Вечером я ушел к себе, а ревизор остался на ночь работать. Утром он мне заявил, что у меня по кассе большая недостача: охранники получили зарплату за август, а ведомость с подписями отсутствует.
Я сперва был в панике. Ведь нужно было заново собрать подписи около 50 человек из четырех лагпунктов. Ведомость я сумел восстановить по июльской, помнил, кто выбыл, кто прибыл и сколько вновь прибывшим было выплачено. Когда я подбил итог, все сошлось до копейки. Затем я стал разъезжать по казармам и вторично собирать подписи. На мое счастье никто не отказался во второй раз подписаться. Шарохин должен был завтра уехать, а я к вечеру уже принес готовую ведомость. Этого он не ожидал. Долго он изучал начисления и удержания (особенно алиментов), а потом только составил акт ревизии.
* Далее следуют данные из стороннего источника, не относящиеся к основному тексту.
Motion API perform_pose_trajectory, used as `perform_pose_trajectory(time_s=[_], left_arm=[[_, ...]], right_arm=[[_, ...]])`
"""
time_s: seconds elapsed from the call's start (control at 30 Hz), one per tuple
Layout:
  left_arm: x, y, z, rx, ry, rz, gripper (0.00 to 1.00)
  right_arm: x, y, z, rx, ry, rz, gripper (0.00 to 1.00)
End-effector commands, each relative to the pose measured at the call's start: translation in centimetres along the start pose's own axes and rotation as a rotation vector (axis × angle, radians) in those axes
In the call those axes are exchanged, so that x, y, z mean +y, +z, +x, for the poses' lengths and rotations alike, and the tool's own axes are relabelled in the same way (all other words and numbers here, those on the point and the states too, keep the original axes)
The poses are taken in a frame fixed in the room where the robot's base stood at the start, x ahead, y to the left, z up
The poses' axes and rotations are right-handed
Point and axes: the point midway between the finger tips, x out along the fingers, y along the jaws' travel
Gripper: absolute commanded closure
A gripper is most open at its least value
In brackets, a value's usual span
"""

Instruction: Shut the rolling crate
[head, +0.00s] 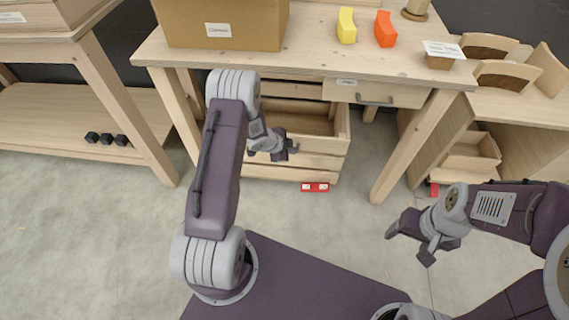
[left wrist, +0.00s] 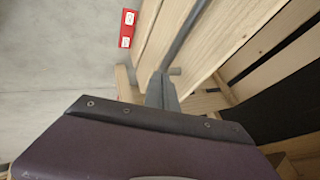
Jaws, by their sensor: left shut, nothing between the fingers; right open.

Я до сих пор не сомневаюсь в том, что эту ведомость сам ревизор удалил и уничтожил.
* * *
14.9.1987
Странно: в Савиново я был в 1938 году только 3 месяца, а помню всех людей, все бараки, много подробностей, в Корелино я был в 1945 году почти 9 месяцев, а в памяти все слилось в один неясный туман. Клара – родное, простое существо. Бухгалтерия, документы, мемориальные ордера, картотеки. Помню: однажды вечером я был у Луизы и Клары, вдруг пришли комендант Штраухман и еще кто-то, стучали в дверь. Луиза предложила мне залезть в печь. Я как раз там поместился, она закрыла дверцу. Вошли эти двое. Они меня явно искали, сказали, что меня дома не оказалось. К счастью они оставались только минут двадцать, а то я бы задохнулся.
Помню: однажды днем все куры в панике забились в угол во дворе и передавили друг друга. Они увидели ястреба ничтожной точкой в небе. Когда их разогнали, там оказалось 80 трупов. Пришлось составить акт.
Помню курицу попрошайку. После кормления птиц она стучала клювом в дверь. Она была слабее других, ее отталкивали от корма, вот она приходила просить добавки. Мы ее уже знали, запускали, она прыгала на плиту и жадно клевала зерна. Когда было ЧП с ястребом, она была среди погибших.
В клубе я организовал небольшую хоровую группу. Среди них был замухрыга Слесарев и его жена, которая его дико ревновала к Аве Абакумовой, фармацевту, заведующей аптекой из Верхотурья. Зачем Ава приезжала из Верхотурья, не знаю. Она потом погорела на недостаче спирта, которым она угощала командиров охраны, и внезапно исчезла из Верхотурья. По-моему, ее не очень искали, так как у тех, которые ее искали, тоже было рыльце в пуху.
Я вчера отправил письмо Луизе. Ей сейчас 80 лет, не знаю, жива ли. Ее последний адрес был: Нижний Тагил, ул. Попова, дом 18. Я ее спрашиваю, не помнит ли она, где я жил до того, как занял пустующий дом, и где я столовался. Что была столовая, я знаю только из-за того, что мои картофельные грядки были рядом с картофельным полем столовой.
Был недалеко от Корелино большой малинник. Я уже рассказывал, как я там встретил медведя.
Со Слесаревым и Авой я ходил по грибы. Их там было видимо-невидимо. За полдня я собирал полное ведро белых грибов и приносил Луизе и Кларе, которые из них варили чудесный суп с крупой.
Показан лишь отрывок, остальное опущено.